The new coffee-table book “Art of Modern Rock: The Poster Explosion” contains more than 1,600 posters from the last 15 years, but maybe the best measure of it is that it looks like the music sounds. That is, leafing through 492 pages filled with the phantasmagoria of voluptuous devil dolls and erotic robots, religious icons and winged eyeballs can have much the same effect as prolonged iPod immersion.

As the Flaming Lips’ leader, Wayne Coyne, writes in his introduction to “Art of Modern Rock,” recalling his youthful fascination with rock posters, “Maybe it was the different dimensions of the lettering or maybe it was the colors they used or maybe it was some strange unintentional miracle in the design of these flyers, but I believed in them and wanted to leap into them and infuse myself with them.” (Coyne is apparently no slouch at the old silk-screen himself, judging from the ’94 Lollapalooza poster included.)

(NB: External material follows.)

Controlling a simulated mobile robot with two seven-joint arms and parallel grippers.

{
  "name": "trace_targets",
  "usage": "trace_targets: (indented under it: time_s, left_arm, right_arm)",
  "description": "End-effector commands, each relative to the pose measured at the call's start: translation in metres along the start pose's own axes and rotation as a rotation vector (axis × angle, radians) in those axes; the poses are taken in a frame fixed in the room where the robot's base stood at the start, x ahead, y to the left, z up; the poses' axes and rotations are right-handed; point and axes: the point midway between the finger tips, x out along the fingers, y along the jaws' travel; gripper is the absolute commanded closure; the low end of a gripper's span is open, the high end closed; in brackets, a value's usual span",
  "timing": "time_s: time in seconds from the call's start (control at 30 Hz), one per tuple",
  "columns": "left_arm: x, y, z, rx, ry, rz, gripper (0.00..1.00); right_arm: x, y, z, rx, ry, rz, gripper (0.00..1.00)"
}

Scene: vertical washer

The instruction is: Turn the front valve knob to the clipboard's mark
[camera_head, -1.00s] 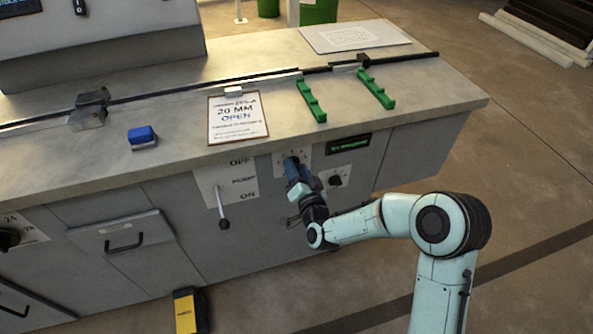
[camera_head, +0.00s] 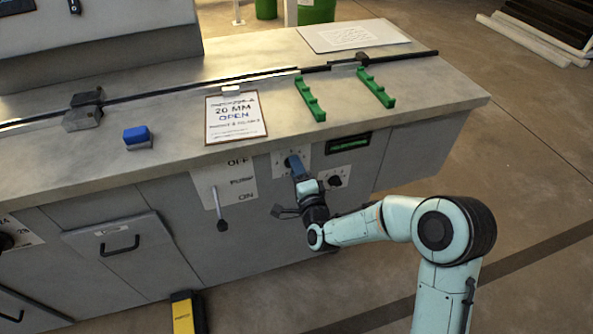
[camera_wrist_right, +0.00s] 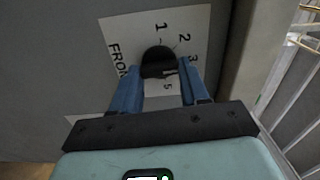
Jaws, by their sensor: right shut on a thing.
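The front valve knob (camera_wrist_right: 158,60) is black and sits on a white plate (camera_wrist_right: 197,28) printed with numbers and a partly hidden "FRON…" label in the right wrist view. My right gripper (camera_wrist_right: 159,82) has its blue fingers on both sides of the knob, shut on it. In the head view the right gripper (camera_head: 293,163) reaches the cabinet front and covers the knob. The knob's pointer direction is not clear. My left gripper is not in view.
A second black knob (camera_head: 335,181) sits just right of the gripper. A pump lever (camera_head: 221,208) on an OFF/ON plate is to the left. A blue-topped block (camera_head: 138,137) and green racks (camera_head: 309,98) stand on the counter.

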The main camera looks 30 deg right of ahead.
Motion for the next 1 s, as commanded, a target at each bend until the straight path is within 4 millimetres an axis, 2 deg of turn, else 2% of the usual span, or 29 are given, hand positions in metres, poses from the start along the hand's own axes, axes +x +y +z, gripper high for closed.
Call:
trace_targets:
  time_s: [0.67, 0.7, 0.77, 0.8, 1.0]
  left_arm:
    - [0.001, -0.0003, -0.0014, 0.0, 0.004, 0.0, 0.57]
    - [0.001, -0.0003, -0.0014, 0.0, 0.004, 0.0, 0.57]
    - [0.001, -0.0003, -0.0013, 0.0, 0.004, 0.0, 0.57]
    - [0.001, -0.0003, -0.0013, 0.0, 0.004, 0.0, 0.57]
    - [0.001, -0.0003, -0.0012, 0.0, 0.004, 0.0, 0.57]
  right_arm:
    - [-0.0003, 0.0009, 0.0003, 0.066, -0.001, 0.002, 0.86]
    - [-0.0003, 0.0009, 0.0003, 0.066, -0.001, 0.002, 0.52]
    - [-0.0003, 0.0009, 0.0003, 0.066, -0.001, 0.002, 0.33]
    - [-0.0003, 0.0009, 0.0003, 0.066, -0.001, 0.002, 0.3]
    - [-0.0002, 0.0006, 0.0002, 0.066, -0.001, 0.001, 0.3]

This sequel to 1989’s “Art of Rock: Posters From Presley to Punk” picks up the trail in the mid-’80s, attributing the ensuing creative big bang to the arrival of the Internet and the extinction of the 12-by-12-inch LP cover in the CD age. A new generation of poster artists rushed in to fill the visual void, drawing on an array of pop iconography, including Mad magazine, horror comics and R. Crumb as well as Fillmore posters, hot-rod cartoons and folk art.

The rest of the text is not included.